** begin **
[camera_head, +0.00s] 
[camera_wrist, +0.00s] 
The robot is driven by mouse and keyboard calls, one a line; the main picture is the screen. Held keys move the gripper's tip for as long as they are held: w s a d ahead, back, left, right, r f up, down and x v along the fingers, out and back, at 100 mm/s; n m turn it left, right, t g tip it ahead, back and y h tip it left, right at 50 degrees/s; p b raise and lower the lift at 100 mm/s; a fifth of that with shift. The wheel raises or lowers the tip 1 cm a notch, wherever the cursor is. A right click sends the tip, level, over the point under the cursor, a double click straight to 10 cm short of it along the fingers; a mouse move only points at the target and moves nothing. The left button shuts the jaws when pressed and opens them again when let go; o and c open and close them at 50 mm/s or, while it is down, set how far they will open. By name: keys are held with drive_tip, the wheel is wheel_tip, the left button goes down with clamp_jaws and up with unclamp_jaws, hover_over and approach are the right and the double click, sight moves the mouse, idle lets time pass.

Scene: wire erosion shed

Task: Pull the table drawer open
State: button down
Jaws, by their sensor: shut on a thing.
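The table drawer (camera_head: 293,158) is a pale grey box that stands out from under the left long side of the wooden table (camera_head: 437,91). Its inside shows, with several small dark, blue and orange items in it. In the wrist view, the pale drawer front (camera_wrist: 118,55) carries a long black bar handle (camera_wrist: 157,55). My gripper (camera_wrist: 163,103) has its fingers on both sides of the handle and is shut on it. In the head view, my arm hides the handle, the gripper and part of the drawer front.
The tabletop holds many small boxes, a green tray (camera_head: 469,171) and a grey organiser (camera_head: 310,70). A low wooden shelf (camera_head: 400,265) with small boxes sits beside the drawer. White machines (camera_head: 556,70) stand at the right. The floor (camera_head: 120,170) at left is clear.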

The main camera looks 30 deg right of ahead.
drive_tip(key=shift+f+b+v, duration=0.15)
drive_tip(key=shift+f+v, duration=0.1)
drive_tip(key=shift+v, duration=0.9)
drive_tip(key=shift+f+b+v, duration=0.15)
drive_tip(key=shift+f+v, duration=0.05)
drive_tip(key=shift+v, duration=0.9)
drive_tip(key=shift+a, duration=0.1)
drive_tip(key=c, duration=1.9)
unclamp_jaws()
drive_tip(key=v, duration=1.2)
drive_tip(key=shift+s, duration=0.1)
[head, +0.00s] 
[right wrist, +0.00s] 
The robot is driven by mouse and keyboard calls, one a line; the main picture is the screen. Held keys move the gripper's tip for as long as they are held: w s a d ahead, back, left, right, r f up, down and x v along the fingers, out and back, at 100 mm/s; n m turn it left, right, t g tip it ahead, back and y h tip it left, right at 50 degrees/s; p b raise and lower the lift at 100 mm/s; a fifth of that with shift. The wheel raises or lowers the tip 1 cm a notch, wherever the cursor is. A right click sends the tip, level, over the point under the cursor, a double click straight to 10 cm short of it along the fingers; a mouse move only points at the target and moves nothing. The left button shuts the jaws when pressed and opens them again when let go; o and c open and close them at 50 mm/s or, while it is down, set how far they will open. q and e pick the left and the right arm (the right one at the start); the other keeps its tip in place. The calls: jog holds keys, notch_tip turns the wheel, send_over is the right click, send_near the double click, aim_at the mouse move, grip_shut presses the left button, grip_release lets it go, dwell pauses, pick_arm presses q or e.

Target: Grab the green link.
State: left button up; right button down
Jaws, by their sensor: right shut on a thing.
** end **
= Work to complete =
Above are some records. Count the lines among them with the word "State", and answer with the number only.

= Exercise result =
2